* AIM OF THE TASK: Count every line that has the word "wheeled". Give the number, without anything more.

>>

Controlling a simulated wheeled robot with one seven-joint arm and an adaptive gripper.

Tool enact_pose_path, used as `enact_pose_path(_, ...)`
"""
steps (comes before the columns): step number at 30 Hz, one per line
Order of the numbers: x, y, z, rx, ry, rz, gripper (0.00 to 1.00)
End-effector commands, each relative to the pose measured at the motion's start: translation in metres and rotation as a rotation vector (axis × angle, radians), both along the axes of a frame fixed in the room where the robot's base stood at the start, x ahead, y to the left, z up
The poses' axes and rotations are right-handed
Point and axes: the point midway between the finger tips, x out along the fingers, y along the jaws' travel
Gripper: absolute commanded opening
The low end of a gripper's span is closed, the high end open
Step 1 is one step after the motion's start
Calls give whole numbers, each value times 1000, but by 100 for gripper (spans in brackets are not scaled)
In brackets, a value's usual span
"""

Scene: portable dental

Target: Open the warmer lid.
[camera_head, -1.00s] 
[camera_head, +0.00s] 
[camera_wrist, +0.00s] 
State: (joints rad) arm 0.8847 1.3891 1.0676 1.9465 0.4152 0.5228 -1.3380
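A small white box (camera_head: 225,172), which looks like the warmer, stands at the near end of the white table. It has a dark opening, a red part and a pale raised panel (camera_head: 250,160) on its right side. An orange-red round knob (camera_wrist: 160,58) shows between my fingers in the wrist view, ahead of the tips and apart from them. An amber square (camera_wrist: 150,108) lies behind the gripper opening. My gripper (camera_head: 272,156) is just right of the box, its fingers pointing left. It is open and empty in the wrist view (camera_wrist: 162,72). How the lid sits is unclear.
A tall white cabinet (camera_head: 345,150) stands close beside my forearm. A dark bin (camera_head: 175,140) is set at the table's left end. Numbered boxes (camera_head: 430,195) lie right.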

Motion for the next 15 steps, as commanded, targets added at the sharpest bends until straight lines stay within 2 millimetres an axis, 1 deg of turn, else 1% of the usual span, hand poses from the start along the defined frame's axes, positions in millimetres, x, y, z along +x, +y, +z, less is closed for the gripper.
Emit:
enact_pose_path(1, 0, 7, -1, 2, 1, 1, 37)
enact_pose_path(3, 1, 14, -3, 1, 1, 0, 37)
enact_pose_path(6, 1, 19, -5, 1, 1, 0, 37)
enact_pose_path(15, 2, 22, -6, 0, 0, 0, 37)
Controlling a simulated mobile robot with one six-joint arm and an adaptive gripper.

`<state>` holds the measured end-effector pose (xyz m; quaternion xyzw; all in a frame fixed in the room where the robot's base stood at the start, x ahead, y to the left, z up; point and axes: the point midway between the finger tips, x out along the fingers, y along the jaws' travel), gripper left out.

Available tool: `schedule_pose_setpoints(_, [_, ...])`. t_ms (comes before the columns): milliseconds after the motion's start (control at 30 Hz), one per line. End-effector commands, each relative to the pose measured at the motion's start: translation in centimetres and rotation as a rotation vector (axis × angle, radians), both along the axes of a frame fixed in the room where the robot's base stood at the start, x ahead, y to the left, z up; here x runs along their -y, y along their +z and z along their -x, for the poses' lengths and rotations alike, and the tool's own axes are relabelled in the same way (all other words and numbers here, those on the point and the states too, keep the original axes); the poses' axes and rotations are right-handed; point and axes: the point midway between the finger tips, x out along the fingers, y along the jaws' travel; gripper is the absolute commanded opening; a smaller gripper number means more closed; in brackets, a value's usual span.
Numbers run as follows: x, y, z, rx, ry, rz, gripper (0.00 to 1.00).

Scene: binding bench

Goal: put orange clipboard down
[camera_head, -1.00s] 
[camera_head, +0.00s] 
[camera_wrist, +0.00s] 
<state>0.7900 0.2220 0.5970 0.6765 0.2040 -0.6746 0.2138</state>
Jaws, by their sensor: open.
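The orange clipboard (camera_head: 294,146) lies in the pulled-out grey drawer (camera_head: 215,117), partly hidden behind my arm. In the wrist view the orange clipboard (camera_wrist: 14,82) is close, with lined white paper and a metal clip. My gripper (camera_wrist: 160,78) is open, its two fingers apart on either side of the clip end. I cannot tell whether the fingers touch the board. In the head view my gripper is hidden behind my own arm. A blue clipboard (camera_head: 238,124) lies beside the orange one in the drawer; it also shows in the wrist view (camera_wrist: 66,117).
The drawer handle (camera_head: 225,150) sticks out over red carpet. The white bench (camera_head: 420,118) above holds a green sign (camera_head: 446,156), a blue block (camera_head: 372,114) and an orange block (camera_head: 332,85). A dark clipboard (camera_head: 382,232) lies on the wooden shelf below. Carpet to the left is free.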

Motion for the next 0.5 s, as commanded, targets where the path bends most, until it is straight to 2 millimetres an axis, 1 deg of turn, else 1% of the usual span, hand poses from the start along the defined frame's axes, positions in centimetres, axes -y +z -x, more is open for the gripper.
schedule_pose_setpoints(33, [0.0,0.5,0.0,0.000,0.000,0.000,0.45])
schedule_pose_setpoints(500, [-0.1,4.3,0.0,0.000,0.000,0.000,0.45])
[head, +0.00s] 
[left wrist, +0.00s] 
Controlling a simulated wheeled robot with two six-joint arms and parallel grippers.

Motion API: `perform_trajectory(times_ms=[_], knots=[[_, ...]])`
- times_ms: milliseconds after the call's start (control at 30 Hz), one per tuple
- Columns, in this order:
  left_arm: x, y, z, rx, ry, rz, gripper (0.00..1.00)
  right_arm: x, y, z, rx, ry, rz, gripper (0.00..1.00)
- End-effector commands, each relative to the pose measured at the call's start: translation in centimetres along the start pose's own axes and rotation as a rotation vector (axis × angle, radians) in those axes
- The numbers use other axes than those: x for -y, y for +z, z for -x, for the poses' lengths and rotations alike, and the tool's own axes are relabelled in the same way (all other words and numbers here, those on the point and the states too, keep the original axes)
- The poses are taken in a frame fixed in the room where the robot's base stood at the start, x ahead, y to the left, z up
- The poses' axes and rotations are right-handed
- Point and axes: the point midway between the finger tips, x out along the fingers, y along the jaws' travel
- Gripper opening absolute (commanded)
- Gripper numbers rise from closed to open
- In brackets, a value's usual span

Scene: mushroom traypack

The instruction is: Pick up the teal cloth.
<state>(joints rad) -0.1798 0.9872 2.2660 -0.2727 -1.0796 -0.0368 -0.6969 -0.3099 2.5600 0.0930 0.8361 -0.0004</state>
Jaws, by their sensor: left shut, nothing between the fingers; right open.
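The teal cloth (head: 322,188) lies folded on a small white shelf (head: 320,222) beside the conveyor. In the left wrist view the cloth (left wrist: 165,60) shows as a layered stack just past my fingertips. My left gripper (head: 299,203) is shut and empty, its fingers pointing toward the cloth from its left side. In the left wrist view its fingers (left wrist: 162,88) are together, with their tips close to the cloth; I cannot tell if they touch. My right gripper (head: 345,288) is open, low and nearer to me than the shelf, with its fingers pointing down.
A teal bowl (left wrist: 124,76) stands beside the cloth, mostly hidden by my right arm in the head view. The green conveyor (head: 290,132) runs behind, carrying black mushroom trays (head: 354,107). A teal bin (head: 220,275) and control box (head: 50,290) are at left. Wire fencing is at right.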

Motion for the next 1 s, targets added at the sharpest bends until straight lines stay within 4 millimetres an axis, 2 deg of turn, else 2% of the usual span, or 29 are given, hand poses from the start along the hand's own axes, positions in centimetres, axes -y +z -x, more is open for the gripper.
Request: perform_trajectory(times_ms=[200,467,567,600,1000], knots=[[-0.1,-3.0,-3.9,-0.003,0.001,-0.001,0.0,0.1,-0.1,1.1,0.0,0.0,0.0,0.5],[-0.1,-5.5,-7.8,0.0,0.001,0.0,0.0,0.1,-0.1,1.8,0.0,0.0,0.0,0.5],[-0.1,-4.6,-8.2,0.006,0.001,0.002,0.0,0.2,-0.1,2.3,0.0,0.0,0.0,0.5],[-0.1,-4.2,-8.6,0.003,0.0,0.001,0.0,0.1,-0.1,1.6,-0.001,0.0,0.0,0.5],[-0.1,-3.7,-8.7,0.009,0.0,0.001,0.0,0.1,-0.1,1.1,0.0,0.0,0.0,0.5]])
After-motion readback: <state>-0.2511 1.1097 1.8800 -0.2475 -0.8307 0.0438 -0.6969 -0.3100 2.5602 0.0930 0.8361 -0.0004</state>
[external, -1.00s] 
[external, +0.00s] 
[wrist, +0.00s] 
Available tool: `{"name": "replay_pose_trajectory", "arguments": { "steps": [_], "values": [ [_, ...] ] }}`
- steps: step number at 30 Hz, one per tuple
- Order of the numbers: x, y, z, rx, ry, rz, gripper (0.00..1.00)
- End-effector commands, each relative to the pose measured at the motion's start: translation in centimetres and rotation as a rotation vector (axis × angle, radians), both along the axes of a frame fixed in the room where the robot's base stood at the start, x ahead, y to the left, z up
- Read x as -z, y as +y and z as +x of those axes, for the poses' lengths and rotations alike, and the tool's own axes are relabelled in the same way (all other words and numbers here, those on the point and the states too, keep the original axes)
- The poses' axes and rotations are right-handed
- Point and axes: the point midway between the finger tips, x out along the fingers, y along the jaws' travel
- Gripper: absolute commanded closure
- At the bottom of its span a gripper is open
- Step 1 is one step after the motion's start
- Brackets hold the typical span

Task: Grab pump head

<<

* CORRECT OUTPUT: 2